A standard Soak Testing Method should have the following characteristics: -
- The duration of most Soak Test is often determined by the time available.
- Any application must run without any interruption if it requires an extended period of time.
- It should cover all the scenarios that are agreed upon by the stakeholders.
- Mostly every system has a regular maintenance window time period and the time between such window periods is a key driver for determining the scope of a Soak Test.
- In the case of banking domain when there is a large amount of data from merchants, the tester will put the system under load continuously for 70hrs to 150 hrs to check how the application behaves during this loading period.
- Suppose there are 33,000 logins, which needs to be put through the system, it represents seven and a half days of activity. In this case, a 60- 70 hours of Soak Test can be started by Friday evening around 6 pm which can be completed by Monday morning at 6 am. Only with such a test, it will be possible to observe any degradation of performance under the controlled conditions.
- In the case of Video games, Mobile applications, etc. involve leaving the game or application in a running state for a prolonged time period, in various modes of operation- such as idling, paused at the title screen and so on to find out whether an application can handle the continuously expected load.
- Memory allocation (memory leaks that would eventually result in a memory crisis or rounding errors that manifest only over time).
- Database resource utilization (Failure to close database cursors under some conditions which would eventually result in the entire system stalling).
- It can also lead to performance degradation, i.e. to ensure that the response time after a long period of sustained activity is as good as it was at the beginning of the test.
- Failure to close connections between tiers of a multi-tiered system under some circumstances which could stall some or all modules of the system.
- The gradual degradation of a response time of some functions as internal data-structures become less efficient during a long test.
- In Software Engineering, Soak testing is done to determine if the application under test can sustain the continuous load.

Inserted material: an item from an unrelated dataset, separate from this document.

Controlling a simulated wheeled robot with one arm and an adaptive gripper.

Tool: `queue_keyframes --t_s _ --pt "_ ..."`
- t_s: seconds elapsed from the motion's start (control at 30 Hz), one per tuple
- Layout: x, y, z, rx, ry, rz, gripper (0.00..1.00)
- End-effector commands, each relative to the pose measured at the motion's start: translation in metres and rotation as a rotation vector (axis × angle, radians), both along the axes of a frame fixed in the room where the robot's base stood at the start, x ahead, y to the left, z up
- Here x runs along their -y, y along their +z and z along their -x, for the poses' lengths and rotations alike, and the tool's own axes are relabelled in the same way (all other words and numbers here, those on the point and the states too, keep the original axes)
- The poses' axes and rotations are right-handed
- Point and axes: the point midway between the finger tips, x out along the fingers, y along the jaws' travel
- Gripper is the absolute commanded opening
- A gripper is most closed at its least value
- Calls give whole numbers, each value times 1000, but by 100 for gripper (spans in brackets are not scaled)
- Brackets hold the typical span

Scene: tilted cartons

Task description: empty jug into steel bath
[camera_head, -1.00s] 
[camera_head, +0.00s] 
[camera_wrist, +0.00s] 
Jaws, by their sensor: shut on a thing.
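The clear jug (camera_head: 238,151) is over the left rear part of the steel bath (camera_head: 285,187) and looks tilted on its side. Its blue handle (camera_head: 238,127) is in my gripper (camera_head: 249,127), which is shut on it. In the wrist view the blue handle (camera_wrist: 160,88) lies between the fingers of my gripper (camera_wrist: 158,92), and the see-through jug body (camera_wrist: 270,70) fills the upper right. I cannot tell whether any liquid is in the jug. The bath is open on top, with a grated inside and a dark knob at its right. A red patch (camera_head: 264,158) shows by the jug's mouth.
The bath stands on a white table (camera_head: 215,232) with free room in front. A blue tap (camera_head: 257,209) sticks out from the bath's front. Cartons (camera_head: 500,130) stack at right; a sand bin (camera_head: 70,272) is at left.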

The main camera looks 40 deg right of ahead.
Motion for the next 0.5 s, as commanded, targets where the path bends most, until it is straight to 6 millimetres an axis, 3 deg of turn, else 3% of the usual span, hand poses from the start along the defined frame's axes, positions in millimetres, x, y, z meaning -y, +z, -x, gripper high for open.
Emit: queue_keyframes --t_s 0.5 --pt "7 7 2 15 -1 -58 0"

- It is a type of performance test.
- It helps the system to determine whether it will stand up to a very high volume of usage
- In this type of testing, what basically monitored is the memory utilization by an application in a system
- Checks that need to be done by any user/tester before they begin with Soak Testing include
- Monitor the database resource consumption.
- Monitor the server resource consumption (ex- CPU usage).
- Soak test should run with realistic user concurrency.